Home

Gente

Artículo

VECINAS Y "AMIGAS"

Escándalo por las confidencias íntimas de Joan, la ex esposa de Edward Kennedy, publicado en un libro escrito por quien era su mejor amiga.

2 de diciembre de 1985

En las madrugadas, solitaria vencida y estragada por el alcohol, Joan Kennedy se sentaba en la cocina de su elegante apartamento en Boston y le contaba a una vecina todo cuanto su destrozado corazón quería sacarse, limpiarse, hablando de las infidelidades de su marido, de la arrogancia de sus cuñadas, de la forma como durante todos esos años de matrimonio la habían convertido en un simple objeto de adorno, inutilizándola hasta el punto de que era incapaz de freírse un huevo.
Eran dos buenas amigas.

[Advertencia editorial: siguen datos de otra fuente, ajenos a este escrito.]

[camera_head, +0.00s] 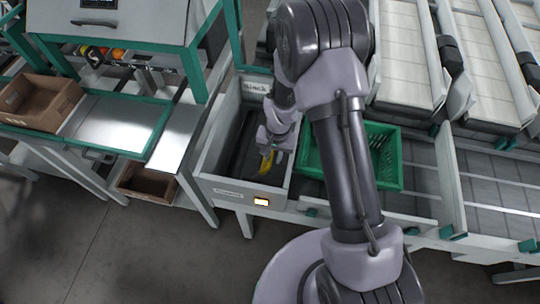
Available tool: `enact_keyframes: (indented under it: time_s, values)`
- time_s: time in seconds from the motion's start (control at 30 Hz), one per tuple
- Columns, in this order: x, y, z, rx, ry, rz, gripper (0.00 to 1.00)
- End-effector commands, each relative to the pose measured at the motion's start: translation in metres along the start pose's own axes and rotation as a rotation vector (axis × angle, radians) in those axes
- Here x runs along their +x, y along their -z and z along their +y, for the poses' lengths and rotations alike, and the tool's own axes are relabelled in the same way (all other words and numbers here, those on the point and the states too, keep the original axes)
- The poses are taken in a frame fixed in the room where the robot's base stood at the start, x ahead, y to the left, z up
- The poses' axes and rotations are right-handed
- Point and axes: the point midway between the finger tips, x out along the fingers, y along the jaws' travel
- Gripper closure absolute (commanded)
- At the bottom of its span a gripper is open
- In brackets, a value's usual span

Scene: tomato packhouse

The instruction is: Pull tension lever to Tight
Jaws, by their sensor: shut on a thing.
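The tension lever (266,163) shows as a yellow piece inside a pale open-topped housing (202,172) at the middle of the view. My gripper (268,148) reaches down into the housing from above and is shut on the lever. My fingers hide the lever's upper part, and its lower part is lost in the dark inside. A label at the far end of the housing seems to read Slack (256,88). A small label (228,192) on the near face is too small to read. The yellow piece sits toward the near half of the housing.
A small lit display (261,202) is on the housing's near face. A green crate (390,150) stands close on the right, partly behind my arm. Conveyor lanes (410,45) fill the right. The floor (125,250) in front is clear.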

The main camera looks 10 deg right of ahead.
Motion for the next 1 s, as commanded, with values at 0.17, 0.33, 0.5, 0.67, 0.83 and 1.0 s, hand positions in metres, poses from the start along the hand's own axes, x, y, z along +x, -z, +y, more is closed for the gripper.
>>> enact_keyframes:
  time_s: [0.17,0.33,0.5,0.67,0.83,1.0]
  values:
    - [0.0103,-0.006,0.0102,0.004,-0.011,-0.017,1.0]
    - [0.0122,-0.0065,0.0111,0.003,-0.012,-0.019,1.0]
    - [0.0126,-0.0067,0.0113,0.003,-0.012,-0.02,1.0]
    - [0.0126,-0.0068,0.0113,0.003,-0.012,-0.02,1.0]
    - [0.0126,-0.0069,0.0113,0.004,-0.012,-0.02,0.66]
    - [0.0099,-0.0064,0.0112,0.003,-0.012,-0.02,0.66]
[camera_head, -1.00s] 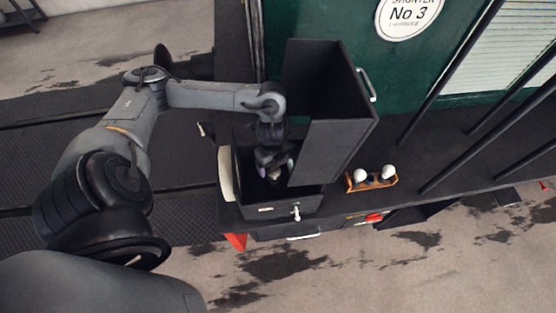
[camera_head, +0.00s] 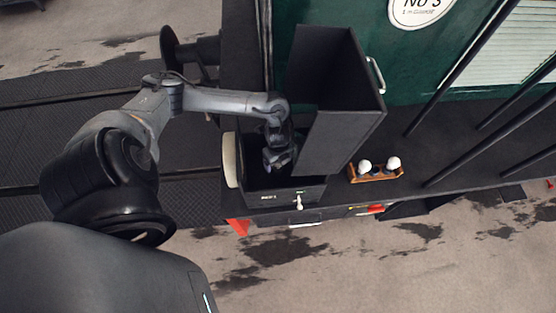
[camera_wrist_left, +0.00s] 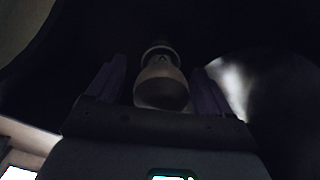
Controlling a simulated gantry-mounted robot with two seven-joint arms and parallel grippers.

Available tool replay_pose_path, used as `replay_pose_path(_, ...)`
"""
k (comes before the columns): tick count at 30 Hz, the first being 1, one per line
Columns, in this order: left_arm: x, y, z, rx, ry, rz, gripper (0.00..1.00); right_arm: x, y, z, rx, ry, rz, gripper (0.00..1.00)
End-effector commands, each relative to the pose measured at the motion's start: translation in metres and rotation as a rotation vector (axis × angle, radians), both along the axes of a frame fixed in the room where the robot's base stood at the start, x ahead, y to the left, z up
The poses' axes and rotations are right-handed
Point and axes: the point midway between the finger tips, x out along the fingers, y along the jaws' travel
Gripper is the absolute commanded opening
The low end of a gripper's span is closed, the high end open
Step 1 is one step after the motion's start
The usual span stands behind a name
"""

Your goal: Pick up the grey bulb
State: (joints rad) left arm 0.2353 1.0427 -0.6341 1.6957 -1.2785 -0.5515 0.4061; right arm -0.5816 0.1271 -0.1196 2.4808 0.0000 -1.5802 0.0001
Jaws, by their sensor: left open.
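My left gripper (camera_head: 278,162) reaches down into an open dark box (camera_head: 290,192). In the left wrist view a dim grey bulb (camera_wrist_left: 162,82) with a narrow collar at its far end lies between the two spread fingers. The fingers stand on either side of it with dark gaps showing, so the gripper is open around the bulb and not closed on it. In the head view the bulb is hidden by the gripper and the box. My right gripper is in neither view.
The box's tall dark lid (camera_head: 338,142) stands raised just right of my arm. A small wooden rack (camera_head: 376,178) with white and dark bulbs sits to the right on the dark deck. Dark poles slant at right.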

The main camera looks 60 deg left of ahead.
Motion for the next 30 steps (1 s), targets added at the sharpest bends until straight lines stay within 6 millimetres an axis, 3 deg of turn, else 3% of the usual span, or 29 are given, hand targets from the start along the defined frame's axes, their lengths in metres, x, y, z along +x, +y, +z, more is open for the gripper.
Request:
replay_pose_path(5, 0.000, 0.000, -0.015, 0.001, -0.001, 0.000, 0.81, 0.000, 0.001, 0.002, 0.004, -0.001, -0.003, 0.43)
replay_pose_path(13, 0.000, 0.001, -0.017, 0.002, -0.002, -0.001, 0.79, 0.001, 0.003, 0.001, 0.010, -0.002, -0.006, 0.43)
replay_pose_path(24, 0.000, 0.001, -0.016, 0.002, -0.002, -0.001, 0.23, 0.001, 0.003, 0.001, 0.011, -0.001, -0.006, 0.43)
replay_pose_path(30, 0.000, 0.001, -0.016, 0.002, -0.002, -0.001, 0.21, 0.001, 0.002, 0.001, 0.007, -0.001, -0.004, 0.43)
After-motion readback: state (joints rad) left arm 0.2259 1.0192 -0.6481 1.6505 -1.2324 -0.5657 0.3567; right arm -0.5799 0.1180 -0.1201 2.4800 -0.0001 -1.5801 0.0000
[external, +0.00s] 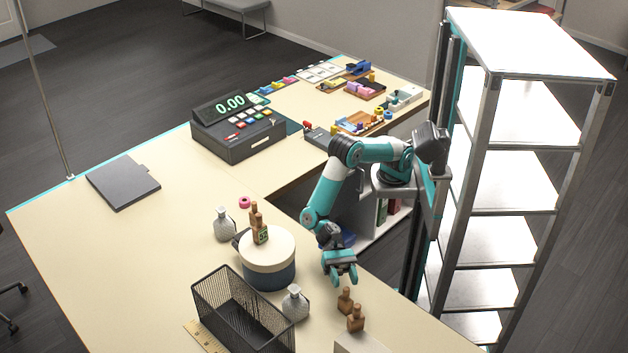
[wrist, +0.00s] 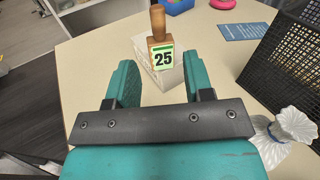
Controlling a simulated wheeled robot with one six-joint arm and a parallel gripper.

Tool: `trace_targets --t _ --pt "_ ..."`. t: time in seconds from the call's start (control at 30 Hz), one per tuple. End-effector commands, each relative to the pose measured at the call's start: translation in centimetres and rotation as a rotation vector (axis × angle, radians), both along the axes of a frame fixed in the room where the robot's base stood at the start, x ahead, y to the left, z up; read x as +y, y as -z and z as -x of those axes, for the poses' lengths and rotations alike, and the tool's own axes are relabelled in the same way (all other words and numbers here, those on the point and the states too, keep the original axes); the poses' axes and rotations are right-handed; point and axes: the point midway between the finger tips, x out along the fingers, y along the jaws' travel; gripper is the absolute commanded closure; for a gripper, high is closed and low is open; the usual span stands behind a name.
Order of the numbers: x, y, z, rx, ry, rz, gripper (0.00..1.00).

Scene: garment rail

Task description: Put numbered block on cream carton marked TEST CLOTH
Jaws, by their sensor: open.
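My gripper (external: 341,279) is open and empty above the near part of the desk; its fingers also show in the wrist view (wrist: 160,85). A wooden block with a round handle and a green label reading 25 (wrist: 162,54) stands upright beyond the fingertips, lined up with the gap between them. In the external view two wooden blocks (external: 355,320) stand just below the gripper, beside a pale carton (external: 358,344) cut off by the picture's edge.
A black mesh basket (external: 226,309) and a white vase (external: 295,303) stand left of the gripper.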

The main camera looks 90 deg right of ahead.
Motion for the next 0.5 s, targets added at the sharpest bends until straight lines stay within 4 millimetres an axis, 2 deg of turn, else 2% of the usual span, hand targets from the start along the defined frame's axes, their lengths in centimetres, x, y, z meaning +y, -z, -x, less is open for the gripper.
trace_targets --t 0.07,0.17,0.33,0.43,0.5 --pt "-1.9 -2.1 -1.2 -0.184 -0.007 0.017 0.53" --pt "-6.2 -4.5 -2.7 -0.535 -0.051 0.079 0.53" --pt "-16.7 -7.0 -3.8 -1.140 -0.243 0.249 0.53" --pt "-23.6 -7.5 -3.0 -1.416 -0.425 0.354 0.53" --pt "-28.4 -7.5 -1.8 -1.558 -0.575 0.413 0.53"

La una, de 49 años, esposa de uno de los hombres más populares en Estados Unidos y frustrado candidato a la Presidencia, Edward Kennedy, y la otra, de 45 años, Marcia Chellis, no sólo fue su confidente durante un tiempo largo, sino también durante la campaña presidencial de Edward, una asistente que servía más para escuchar chismes y rumores que para ayudar efectivamente.
Las unían varias cosas. Eran vecinas en ese lujoso edificio, iban a las mismas sesiones contra el alcoholismo, la una escuchaba a la otra y Joan, en principio, creía haber encontrado la amiga que no había podido hallar en la millonaria familia.
Pero ahora, una vez más, se cumple la tradición de que los amigos traicionan para publicar libros y hacer dinero: Marcia Chellis ha publicado hace poco un libro llamado Living with the Kennedys: The Joan Kennedy Story. Por supuesto el libro se está vendiendo bien y aunque los del clan han preferido no comentarlo Joan, quien sigue viviendo en el mismo apartamento y con la misma vecina, se ha mostrado herida y traicionada, revelando cómo varios meses atrás le había pedido a la otra que no publicara el libro porque el daño sería irreparable.
El daño ya esta hecho. Leyendo esta obra, que está compuesta por chismes, murmuraciones, confidencias obtenidas en esas madrugadas frías de Boston, cuando Joan en el fondo de su corazón se sentía una inútil, la imagen que queda es la de una mujer débil, manipulable, insegura y aplastada por la circunstancia de formar parte de un clan donde los hombres servían a su país y las mujeres les servían a ellos. Curiosamente, mientras se defiende de los cargos de traición, la autora dice que al contrario, el libro sirve para observar cómo Joan se sobrepuso con valor y dinamismo a todos sus problemas, comenzando por el alcoholismo y el lento proceso de divorcio.
Hija de un publicista de Nueva York y una alcohólica que murió en medio de una crisis, Joan entró al exclusivo Manhattanville College, siendo una chica muy popular porque modelaba para las cuñas de televisión y prensa de Coca-Cola y Revlon. Rose Kennedy, sus hijas Eunice y Jean, y Ethel, quien sería después la esposa de Robert, formaban parte de ese mundo de colegialas sofisticadas y sería Jean quien presentaría a la tímida Joan con su hermano Ted. Durante varios meses salieron juntos a todas partes se enamoraron y, como le contaría Joan a su confidente, Ted quería que hicieran el amor, pero ella, educada conservadoramente, prefirió dejarlo para la noche de bodas: "Era la única forma de atraparlo, de garantizar su interés en mí, mantenerlo con la idea de que sólo casándonos, podría tenerme".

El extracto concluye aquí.